» **What you should do**
Tell me how many lines hold "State", please, using only the number.
────────
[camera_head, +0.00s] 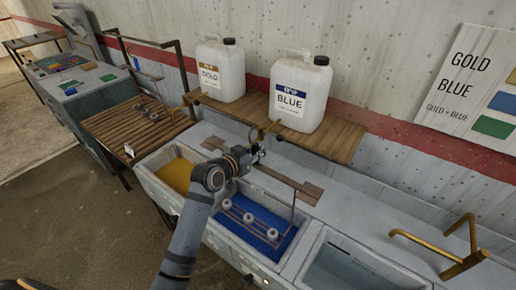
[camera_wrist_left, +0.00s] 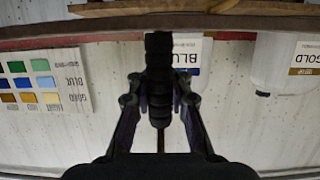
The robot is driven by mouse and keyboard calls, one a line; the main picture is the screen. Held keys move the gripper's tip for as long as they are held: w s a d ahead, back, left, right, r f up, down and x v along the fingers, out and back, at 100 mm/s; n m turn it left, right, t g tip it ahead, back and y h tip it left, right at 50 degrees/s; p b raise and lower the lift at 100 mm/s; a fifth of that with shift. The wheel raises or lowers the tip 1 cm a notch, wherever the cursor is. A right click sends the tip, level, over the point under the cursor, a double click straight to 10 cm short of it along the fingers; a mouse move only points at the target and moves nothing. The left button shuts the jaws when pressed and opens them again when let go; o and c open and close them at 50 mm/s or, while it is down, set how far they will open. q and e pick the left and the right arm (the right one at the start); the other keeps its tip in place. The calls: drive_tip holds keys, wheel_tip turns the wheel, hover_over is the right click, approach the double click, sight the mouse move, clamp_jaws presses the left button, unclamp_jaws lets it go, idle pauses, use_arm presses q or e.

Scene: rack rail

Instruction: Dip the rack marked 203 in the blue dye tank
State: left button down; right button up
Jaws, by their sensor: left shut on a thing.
────────
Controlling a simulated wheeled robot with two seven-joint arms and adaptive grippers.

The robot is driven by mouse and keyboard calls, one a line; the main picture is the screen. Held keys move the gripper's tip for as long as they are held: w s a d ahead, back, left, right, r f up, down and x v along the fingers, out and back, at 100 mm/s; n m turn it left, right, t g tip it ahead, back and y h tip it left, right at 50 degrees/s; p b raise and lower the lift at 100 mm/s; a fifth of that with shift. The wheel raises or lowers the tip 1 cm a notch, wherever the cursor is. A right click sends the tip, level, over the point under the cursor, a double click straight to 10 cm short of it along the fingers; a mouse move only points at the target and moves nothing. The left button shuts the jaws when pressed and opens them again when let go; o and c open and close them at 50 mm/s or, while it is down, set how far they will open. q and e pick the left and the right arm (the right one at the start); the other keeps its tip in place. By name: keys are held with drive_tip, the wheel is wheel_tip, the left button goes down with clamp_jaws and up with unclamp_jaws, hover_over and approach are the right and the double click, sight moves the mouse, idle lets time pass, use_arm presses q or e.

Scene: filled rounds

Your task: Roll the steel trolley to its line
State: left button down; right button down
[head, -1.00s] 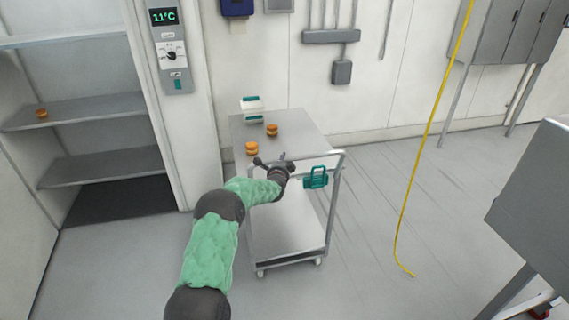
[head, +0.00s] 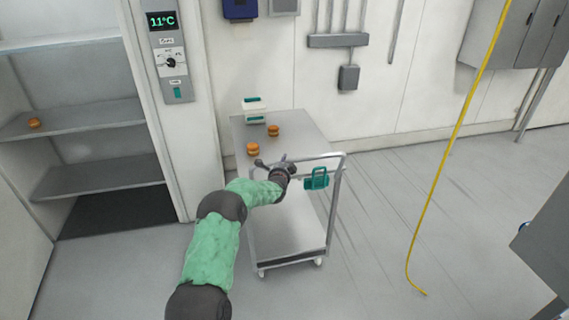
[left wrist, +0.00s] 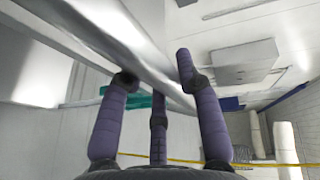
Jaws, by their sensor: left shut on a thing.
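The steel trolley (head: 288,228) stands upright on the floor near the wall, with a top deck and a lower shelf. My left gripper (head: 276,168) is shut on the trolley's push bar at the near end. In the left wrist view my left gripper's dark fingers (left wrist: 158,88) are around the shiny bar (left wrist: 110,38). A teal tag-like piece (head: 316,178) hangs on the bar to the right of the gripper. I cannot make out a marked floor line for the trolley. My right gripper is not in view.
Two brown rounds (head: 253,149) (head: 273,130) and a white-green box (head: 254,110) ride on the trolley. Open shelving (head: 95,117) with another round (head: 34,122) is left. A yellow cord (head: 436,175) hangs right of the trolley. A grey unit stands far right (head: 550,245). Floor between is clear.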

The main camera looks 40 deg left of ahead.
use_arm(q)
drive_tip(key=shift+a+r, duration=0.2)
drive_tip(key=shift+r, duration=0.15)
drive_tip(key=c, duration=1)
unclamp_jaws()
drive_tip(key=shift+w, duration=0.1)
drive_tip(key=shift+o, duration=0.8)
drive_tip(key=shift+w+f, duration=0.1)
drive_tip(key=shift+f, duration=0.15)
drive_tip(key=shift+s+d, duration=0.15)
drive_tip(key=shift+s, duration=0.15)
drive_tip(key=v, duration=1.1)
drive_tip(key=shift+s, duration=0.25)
────────
» **Finished exercise**
2